Towards the end of 2014, the energy major completed an extensive exploration programme in the Barents Sea. The venture began by drilling five wells within the vicinity of the Johan Castberg field, 100km north of Snøhvit. But while the campaign uncovered fewer commercial discoveries than was originally hoped for, the drillers were able to test a variety of geological plays and collect new seismic data, while also proving that the company could operate safely and efficiently in the area.
"The Barents Sea exploration programme was a significant building block for the future of exploration in the Arctic," says Hansen. "Some of the results were disappointing, but we proved more volumes and conducted important seismic surveys. We are still evaluating the extensive data we collected; from this, we will decide on the way forward."
The discoveries were drilled using Seadrill’s West Hercules and Transocean’s Spitsbergen rigs, which had been ‘winterised’ to cope with the sub-Arctic conditions. But to drill in less hospitable regions outside the temperate summer months would require tailor-made rigs.
"In the Arctic, our needs for now are in the workable Barents Sea, and ‘normal’ rigs like West Hercules suit this environment," explains Hansen. "But going into more ice-prone areas requires a specially designed rig that can be operated in harsh weather and in darkness, ensuring ease for people working in a cold environment."
As part of its technology strategy, Statoil had been looking into developing such apparatus – the Cat I project, a floating rig that would operate in a range of water depths and have integrated operations in drifting ice. Functions would include a management system to reduce ice impact, optimised drilling, increased rig availability and dynamic positioning. However, the project was postponed in 2014 due to other priorities within the firm.
The exploration programme also went further into the Hoop area, which, at over 300km from shore, is the northernmost area that has been drilled on the NCS. Three wells were drilled, and again, while small discoveries were made, it is the seismic data retrieved that will prove invaluable when it comes to developing logistical and operational solutions, and creating an ice-management strategy.
"Ice management is crucial for Arctic activities, and again, we rely on our experience and our step-by-step approach when planning ahead," says Hansen. "We were in Greenland and Newfoundland 15 years ago, where here is drifting ice. There, we learnt how important it is to have a system for how to handle drifting ice.
"We have also been collaborating with universities and institutions on ice monitoring and management to see how ice behaves in different places."
All heads together
Working with others is a factor that Statoil considers crucial to the future of energy recovery in the Arctic, especially when it comes to the environment’s sensitivity to industry operations and potential oil spills. The company employs several environmental monitoring methods at its NCS installations.

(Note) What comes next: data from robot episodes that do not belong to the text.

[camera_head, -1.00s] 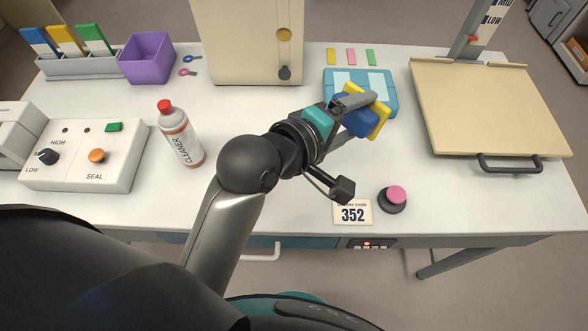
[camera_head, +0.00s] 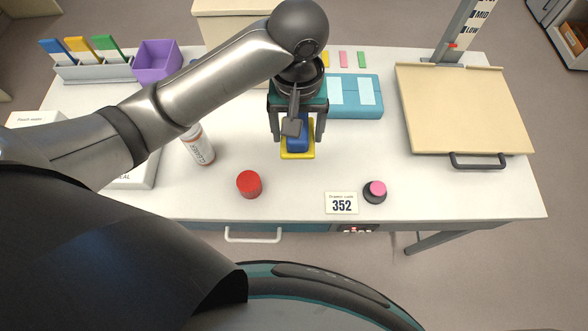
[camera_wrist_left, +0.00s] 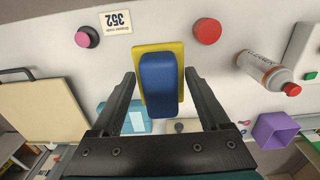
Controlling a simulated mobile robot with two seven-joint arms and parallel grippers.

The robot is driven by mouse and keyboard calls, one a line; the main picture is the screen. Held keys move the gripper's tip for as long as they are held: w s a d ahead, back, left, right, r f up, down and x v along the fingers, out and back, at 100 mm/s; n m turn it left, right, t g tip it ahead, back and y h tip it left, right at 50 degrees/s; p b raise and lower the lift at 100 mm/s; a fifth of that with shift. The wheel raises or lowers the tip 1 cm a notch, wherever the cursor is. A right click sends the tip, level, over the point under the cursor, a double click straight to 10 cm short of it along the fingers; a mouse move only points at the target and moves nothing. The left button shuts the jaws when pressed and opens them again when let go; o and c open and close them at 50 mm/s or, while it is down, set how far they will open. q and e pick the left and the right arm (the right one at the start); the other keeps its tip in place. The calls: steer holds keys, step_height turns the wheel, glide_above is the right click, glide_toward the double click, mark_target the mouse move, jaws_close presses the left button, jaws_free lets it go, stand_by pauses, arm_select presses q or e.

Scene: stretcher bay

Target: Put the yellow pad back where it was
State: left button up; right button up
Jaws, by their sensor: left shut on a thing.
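The yellow pad (camera_head: 297,156) with a blue block (camera_head: 297,138) on top is at the middle of the white table, left of the teal tray (camera_head: 371,108). My left gripper (camera_head: 297,135) points down over it, one finger on each side. In the left wrist view the yellow pad (camera_wrist_left: 173,47) and blue block (camera_wrist_left: 159,85) lie between the fingertips of my left gripper (camera_wrist_left: 160,72), which is shut on the pad. Whether the pad touches the table is unclear. My right gripper is not in view.
A red round object (camera_head: 249,184) and a cleaner bottle (camera_head: 200,148) stand nearby on the left. A 352 card (camera_head: 341,203) and a pink-topped button (camera_head: 376,191) are at the front. A beige board (camera_head: 465,110) lies right. Table between pad and card is clear.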

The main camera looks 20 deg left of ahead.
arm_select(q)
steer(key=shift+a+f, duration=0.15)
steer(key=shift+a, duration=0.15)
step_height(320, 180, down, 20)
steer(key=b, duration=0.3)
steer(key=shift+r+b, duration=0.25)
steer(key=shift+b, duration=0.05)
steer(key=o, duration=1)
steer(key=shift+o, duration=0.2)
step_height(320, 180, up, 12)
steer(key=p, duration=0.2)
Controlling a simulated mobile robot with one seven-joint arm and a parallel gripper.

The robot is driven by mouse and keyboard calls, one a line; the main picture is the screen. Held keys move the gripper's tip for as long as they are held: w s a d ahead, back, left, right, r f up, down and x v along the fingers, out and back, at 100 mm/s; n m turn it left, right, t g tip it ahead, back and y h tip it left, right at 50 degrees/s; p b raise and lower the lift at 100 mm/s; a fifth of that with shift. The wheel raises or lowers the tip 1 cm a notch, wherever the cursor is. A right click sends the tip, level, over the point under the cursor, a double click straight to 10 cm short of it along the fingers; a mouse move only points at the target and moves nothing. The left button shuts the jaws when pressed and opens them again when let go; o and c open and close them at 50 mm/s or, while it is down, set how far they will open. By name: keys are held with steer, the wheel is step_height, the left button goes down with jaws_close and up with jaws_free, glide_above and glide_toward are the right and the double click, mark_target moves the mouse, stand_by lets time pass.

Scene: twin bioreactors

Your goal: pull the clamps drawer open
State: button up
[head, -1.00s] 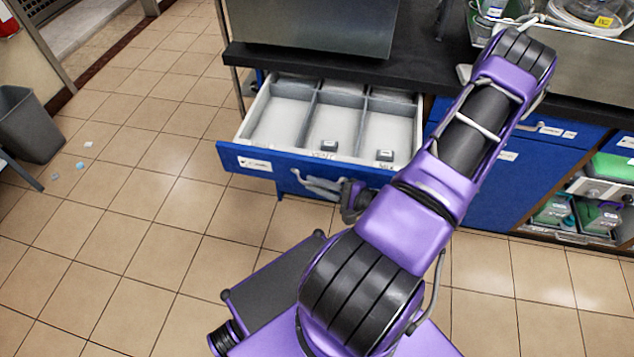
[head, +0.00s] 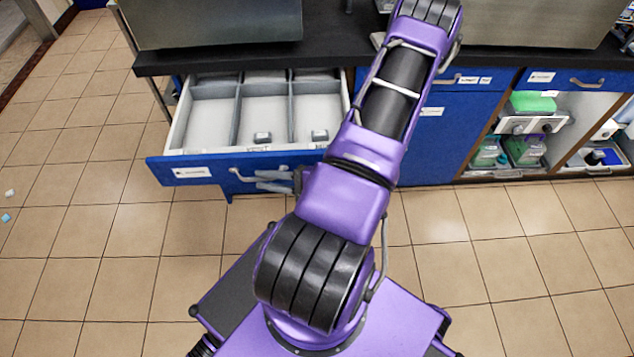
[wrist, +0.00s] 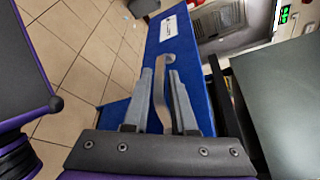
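The blue-fronted drawer (head: 215,170) under the dark counter stands pulled out. Its label is too small to read. My gripper (head: 272,181) is at the handle. My arm hides the drawer's right end.
A closed blue cabinet (head: 440,146) is right of the drawer. Open shelves with bottles (head: 525,150) and a green-topped box (head: 531,102) stand further right. Steel housings (head: 215,22) stand on the counter (head: 330,50). The tiled floor (head: 90,230) at left is clear apart from small scraps.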

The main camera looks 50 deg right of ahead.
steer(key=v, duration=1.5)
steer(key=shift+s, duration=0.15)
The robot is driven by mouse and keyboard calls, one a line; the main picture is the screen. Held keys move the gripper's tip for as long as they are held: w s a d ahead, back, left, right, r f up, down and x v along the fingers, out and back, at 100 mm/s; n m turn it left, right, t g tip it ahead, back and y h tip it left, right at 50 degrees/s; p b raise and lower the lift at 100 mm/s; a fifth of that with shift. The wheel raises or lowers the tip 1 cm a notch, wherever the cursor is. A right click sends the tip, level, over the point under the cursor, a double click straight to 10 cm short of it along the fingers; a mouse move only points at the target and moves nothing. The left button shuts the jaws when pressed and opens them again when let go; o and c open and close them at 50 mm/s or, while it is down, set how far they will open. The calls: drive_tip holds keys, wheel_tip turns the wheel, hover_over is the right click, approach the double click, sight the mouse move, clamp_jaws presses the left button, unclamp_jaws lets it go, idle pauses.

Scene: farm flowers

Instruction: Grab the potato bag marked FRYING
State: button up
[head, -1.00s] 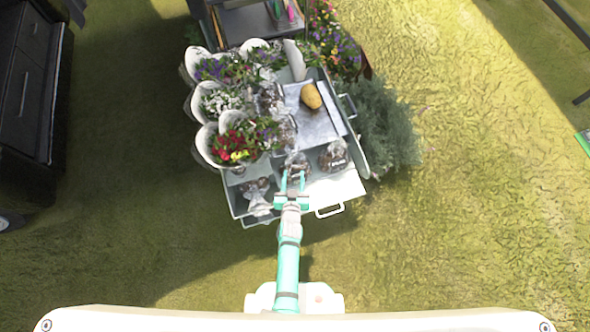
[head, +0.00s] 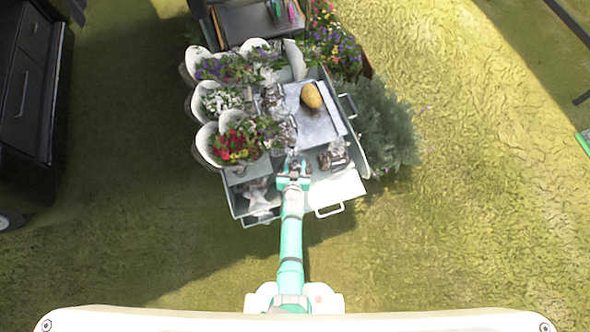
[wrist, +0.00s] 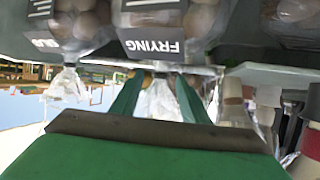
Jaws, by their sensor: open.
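The potato bag marked FRYING (wrist: 152,32) is clear plastic with a dark label and pale potatoes. It shows upside down at the top middle of the wrist view. Its gathered clear plastic neck (wrist: 158,100) hangs between the two green fingers of my gripper (wrist: 157,88). The fingers are apart, one on each side of the neck; I cannot tell whether they touch it. In the head view my gripper (head: 294,168) is at the front of the cart and mostly covers the bag there.
Another potato bag (wrist: 65,25) is beside it, left in the wrist view; a third (wrist: 296,15) is at right. Grass is open around the cart's front.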

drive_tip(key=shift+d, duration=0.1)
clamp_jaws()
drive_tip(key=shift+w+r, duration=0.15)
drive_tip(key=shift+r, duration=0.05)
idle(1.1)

"Studies are carried out in each zone every three years," explains Knut Rostad, Statoil’s press spokesperson. "This includes analysis of marine life, water and sediment using visual monitoring and sonar technology. But while these reports provide information about the environmental conditions, they do not allow us as operators to initiate measures at an early stage should there be any detrimental emissions."
So, in 2011, Statoil embarked upon a project with a consortium comprising Kongsberg Oil & Gas, Det Norske Veritas and IBM to create an integrated environmental monitoring system that can be used as part of its daily operations.
The system uses sensor technology, such as cameras, acoustics and sniffers, to detect and gauge emissions, chemical or otherwise, from the installation into the sea. The sensors can be placed on the seabed – before, during and after a seabed operation – and will provide status reports on the environmental conditions.
"The system will become increasingly relevant as an increasing share of production takes place subsea and in areas at vast distances from any infrastructure," says Rostad. "It will allow us to stop operations when the environment is extra sensitive – such as when fish are spawning, for example."
Among its efforts to reduce its environmental footprint, Statoil is a sponsor of the Arctic Oil Spill Response Technology Joint Industry Programme, which was formed to improve oil spill response capabilities. But what has become clear is that to make any significant progress in the Arctic requires working with others – whether that be with other energy companies, academia or local communities.
"No one can survive in the Arctic alone," says Hansen. "Collaboration is key in developing equipment, knowledge and technology. The industry is good at pulling together for the good of all of us, as with the joint industry programme, but working with local communities is a necessary relationship."
Much of Statoil’s Arctic workforce comprises locals, whose extensive knowledge of the area is proving invaluable. In many cases, the firm has agreements with the governments for the use of lifeboat organisations and state-run units as part of its emergency response plans, as well as for help in clearing up any spills. But it is not a one-way relationship.
"We recognise the value of building local competence," Hansen explains. "I am from the Faroe Islands, so I understand the effect our industry has on these communities. Many people depend on fishing as a livelihood but would like another trade that doesn’t fluctuate so much.
"In Hammerfest, there has been a lot of development, and the population is increasing, which is a positive spin-off. All parties get something out of it – together, we can go further."